Reasons Behind the e-Fuels European Fight Back

Germany has thrown a monkey wrench into the European Commission’s objective of using EVs to transition to 100% carbon-neutral vehicles by 2035, a vital element of its aim to become climate-neutral by 2050.

To protect its car industry from the effects of eliminating ICE vehicles, Berlin has blocked approval of a regulation to ban the sale of new CO2-emitting vehicles beginning in 2035, which would de facto eliminate cars drive by internal combustion engines. The ultimatum was instigated by the free-market FDP, a partner in Chancellor Olaf Scholz’s ruling coalition. It wants the EC to grant an exception in the regulation that would allow the sale of ICE vehicles that use eco-fuels (or e-fuels), which are produced by the synthesis of hydrogen and carbon dioxide.

The German demand is based on the argument that e-fuels are carbon-neutral and therefore sustainable. However, according to Jose Pereira, mobility advisory director at Frost & Sullivan, that argument has not yet been proven and requires more research. One issue is that e-fuels are “absolutely not tailpipe zero and cannot be made tailpipe zero,” and CO2 is among the pollutants, which should disqualify them from being classified as carbon-neutral.

“The outputs [of e-fuels] are carbon dioxide and water,” Pereira explained, “but the fuel can be claimed to be CO2-neutral because it’s replacing the CO2 it took out of the environment.” In fact, he went on, it has been argued that e-fuels are potentially carbon-negative because they take out more than they put back while the fuel is in the car. “They are saying that you’re temporarily storing carbon from the atmosphere because you’re putting it back slowly,” he said.

According to Pereira, Porsche and other German carmakers want the e-fuel exemption to allow their high-performance sports cars to be ICE-driven. “They want to create some room for the combustion engine to survive, even if it’s in low-volume production, so they can still make their high-performance engines for sports cars and get away with them as being sustainable.”

Sports cars represent unique selling points in Europe, he said, adding: “Europe is known for its legacy luxurious sports car.” Formula 1 is planning to use 100% sustainable fuels in its race cars starting in 2026, which is how new car technology is often initiated. “Any key technology is put in a motorsport arena first as a showcase for innovation, almost in preparation for making it mainstream,” Pereira noted.

Another reason for the German demand is based on energy and industrial security, in view of the projected lack of materials to build EVs. “If you were to transition the whole industry to EVs by 2035, you’re going to need a huge amount of batteries which don’t currently exist on the European continent,” Pereira said. In addition, a potential material supply pinch is coming in the next five years because there are not enough mines or processing facilities. “If that’s true, it is a problem for the whole industry.”

In addition, fears have arisen over possibly massive job losses and social instability from transitioning an entire industrial base. “There is political capital to be gained by aligning yourself with workers, unions, and the communities that have depended on the automotive industry for so long,” Pereira said.

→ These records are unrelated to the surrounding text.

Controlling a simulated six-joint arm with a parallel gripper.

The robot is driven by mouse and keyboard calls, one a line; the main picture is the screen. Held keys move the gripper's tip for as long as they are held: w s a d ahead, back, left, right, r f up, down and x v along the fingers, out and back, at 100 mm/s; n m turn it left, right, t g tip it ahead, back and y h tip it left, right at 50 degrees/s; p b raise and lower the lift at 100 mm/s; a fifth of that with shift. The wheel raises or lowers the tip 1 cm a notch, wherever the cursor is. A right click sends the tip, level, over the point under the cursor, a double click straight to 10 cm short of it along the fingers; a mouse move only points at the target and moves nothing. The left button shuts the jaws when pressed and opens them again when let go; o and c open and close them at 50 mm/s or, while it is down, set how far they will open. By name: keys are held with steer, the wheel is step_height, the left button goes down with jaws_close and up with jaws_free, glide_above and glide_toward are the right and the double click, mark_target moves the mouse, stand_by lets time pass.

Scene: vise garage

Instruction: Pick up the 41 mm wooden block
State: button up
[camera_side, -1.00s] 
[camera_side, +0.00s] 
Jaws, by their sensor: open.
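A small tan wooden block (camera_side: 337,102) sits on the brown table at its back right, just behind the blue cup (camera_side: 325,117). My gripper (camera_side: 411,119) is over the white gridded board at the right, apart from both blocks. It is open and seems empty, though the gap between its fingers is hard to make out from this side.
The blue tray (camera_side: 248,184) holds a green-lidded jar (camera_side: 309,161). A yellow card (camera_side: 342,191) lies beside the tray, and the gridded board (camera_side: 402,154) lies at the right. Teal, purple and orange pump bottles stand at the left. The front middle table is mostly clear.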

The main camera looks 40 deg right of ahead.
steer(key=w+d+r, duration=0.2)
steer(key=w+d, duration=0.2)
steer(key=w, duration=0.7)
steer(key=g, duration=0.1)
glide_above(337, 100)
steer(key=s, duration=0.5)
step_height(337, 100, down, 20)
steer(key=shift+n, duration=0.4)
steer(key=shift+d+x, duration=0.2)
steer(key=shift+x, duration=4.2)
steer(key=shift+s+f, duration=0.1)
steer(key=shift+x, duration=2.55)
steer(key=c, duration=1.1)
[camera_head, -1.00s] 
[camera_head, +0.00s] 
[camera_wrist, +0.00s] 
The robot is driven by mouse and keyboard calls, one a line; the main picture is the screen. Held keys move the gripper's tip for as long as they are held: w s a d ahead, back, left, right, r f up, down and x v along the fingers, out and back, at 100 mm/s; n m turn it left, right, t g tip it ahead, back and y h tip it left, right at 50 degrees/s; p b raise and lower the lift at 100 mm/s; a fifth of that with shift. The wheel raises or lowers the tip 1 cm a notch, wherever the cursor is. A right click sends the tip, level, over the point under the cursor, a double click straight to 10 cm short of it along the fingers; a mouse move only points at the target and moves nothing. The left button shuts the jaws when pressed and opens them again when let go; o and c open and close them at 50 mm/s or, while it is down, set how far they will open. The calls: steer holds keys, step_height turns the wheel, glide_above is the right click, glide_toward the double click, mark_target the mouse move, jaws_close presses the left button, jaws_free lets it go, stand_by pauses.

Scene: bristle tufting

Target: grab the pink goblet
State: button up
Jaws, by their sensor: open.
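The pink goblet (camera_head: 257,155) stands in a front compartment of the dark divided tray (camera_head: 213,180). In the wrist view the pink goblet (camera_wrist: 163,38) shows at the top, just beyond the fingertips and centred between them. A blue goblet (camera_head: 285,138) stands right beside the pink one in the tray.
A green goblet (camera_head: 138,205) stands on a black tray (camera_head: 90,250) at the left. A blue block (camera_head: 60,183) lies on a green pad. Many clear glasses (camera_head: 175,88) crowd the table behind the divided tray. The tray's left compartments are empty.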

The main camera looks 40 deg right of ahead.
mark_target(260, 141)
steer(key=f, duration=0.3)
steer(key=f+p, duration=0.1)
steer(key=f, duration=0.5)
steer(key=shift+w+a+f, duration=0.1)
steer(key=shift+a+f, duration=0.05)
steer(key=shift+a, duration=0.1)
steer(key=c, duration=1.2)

However, one problem with allowing the e-fuels exception is that companies will start investing in making processes more efficient and in scaling, “and then suddenly it’s not just for the Ferraris but it’s for many other vehicles,” he said. “This is what the environmentalists are concerned about, that it starts off as an exception for the Ferraris and then becomes a backdoor for maybe 50% of the market.”

In addition, the transition to electric is very expensive and the funding for EV development would be diluted by investments in combustion engineering. “The environmentalists argue that even if you could do e-fuels sustainably and cost-effectively, you are jeopardizing the speed of transition to electrification because the money has to be shared between two technologies over the next 15 years,” Pereira noted.

Finally, now that the German government has got its way and the EU has included an exception for e-fuels in its carbon-neutral regulation, there must be protocols in place to assure that the fuels used in future ICE vehicles are in fact carbon-neutral.

For starters, there is no agreed methodology for measuring carbon, Pereira said. “There is not even an agreed process for counting lifecycle assessments. At the moment, everybody applies slightly different rules.” He proposed drawing up a set of rules similar to those used in financial audits. “You’d almost need to have a whole industry around carbon auditing as you have around financial auditing.”

Then you have to ensure that the fuel going into the car is in fact zero-carbon. “For that you need a whole enforcement protocol,” Perira said. “It’s very tricky.”